■ **DATA SECTION**

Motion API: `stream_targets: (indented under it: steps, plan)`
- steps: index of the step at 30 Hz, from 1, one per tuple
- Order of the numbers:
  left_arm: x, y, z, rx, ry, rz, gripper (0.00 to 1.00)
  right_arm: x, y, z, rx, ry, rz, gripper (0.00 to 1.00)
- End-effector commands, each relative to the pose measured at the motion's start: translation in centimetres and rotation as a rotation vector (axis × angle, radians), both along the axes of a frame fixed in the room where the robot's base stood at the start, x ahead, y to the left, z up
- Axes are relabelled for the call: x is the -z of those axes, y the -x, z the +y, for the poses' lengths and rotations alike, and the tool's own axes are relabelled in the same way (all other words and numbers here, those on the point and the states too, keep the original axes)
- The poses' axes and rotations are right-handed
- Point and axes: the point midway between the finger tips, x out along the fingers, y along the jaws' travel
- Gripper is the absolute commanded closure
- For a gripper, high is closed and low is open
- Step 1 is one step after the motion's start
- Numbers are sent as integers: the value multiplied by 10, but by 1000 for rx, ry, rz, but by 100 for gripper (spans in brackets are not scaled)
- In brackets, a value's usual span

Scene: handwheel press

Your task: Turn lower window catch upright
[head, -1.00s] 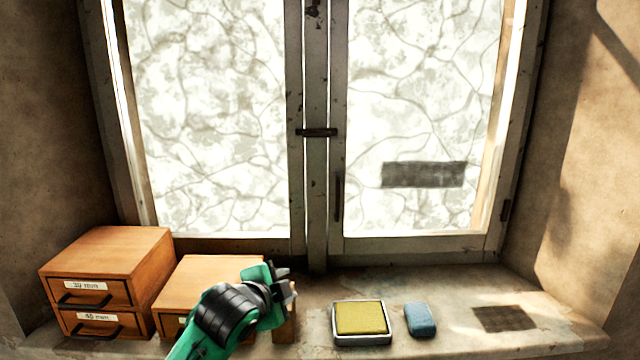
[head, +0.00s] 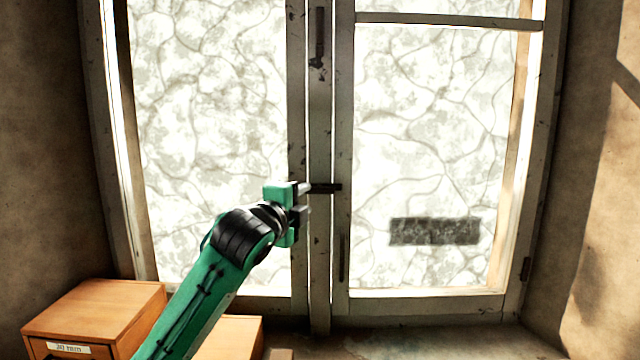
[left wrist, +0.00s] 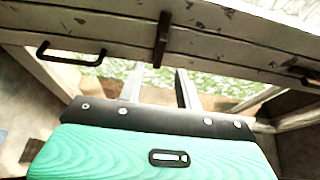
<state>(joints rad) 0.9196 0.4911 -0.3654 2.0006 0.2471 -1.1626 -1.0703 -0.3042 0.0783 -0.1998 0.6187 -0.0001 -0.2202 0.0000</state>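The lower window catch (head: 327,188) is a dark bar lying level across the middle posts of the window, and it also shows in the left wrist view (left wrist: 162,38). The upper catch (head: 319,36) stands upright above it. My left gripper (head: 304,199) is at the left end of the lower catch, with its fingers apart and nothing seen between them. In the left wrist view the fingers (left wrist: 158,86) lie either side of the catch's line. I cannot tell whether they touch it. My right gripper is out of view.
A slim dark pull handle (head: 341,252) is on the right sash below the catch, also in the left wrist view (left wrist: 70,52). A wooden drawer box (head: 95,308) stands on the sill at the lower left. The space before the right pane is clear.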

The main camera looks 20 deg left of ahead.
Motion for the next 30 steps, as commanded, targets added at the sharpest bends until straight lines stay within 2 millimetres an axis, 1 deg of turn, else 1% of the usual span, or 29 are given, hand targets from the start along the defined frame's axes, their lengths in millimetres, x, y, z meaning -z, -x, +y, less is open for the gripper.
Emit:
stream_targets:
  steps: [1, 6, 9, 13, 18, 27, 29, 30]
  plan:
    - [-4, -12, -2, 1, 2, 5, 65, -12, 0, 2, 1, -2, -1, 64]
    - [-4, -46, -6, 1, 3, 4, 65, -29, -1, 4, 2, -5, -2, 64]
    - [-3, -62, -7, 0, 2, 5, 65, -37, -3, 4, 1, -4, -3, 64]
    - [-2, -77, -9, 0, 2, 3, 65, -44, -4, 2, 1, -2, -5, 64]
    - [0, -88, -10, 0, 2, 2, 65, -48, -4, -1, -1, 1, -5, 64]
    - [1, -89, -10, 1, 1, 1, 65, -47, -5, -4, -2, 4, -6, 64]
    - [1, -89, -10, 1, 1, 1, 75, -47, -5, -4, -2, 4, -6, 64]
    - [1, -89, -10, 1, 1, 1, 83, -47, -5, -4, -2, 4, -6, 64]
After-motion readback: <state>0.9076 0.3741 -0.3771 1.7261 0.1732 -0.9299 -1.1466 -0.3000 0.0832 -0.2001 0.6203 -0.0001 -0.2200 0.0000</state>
---
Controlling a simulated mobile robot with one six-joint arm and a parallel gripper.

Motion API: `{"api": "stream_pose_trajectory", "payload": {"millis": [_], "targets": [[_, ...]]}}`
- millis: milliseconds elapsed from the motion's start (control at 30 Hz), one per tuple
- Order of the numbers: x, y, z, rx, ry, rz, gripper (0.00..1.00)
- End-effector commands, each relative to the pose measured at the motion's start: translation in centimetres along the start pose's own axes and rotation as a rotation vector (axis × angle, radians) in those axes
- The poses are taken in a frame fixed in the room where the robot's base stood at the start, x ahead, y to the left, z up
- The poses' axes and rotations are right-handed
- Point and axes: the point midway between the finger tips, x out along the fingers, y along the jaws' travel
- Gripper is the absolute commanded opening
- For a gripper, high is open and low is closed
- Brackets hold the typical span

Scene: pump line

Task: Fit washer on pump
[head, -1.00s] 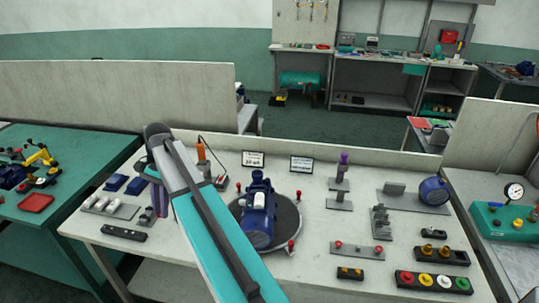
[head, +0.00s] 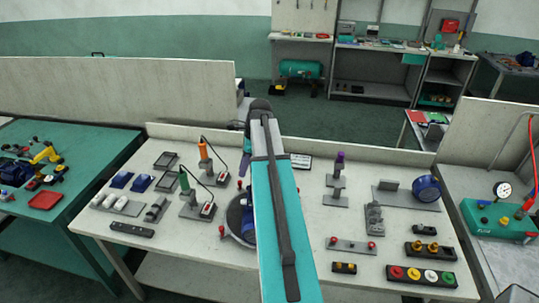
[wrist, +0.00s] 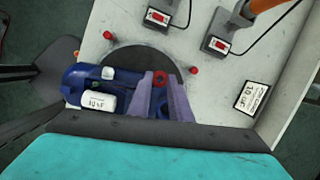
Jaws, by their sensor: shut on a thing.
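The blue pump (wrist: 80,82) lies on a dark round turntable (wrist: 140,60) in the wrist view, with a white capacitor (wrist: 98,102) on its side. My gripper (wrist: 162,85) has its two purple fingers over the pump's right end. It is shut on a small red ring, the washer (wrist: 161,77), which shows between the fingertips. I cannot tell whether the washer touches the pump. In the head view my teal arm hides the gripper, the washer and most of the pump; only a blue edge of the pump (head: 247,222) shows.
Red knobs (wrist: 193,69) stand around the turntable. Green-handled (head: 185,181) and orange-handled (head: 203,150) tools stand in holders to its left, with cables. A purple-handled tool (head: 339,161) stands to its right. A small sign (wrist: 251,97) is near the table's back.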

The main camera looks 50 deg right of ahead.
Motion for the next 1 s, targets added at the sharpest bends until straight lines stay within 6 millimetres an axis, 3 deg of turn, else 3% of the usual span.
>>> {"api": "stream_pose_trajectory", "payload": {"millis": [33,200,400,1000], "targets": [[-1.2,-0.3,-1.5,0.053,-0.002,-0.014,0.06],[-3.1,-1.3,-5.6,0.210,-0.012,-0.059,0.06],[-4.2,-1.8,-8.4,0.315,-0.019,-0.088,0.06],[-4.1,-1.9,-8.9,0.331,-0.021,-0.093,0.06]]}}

■ **TASK STATEMENT**
Select all lines with the word "lengths" from the entries above.

■ **FULL ANSWER**
- Axes are relabelled for the call: x is the -z of those axes, y the -x, z the +y, for the poses' lengths and rotations alike, and the tool's own axes are relabelled in the same way (all other words and numbers here, those on the point and the states too, keep the original axes)
Motion for the next 30 steps, as commanded, targets added at the sharpest bends until straight lines stay within 2 millimetres an axis, 1 deg of turn, else 1% of the usual span, or 29 are given, hand targets from the start along the defined frame's axes, their lengths in millimetres, x, y, z meaning -z, -x, +y, less is open for the gripper.

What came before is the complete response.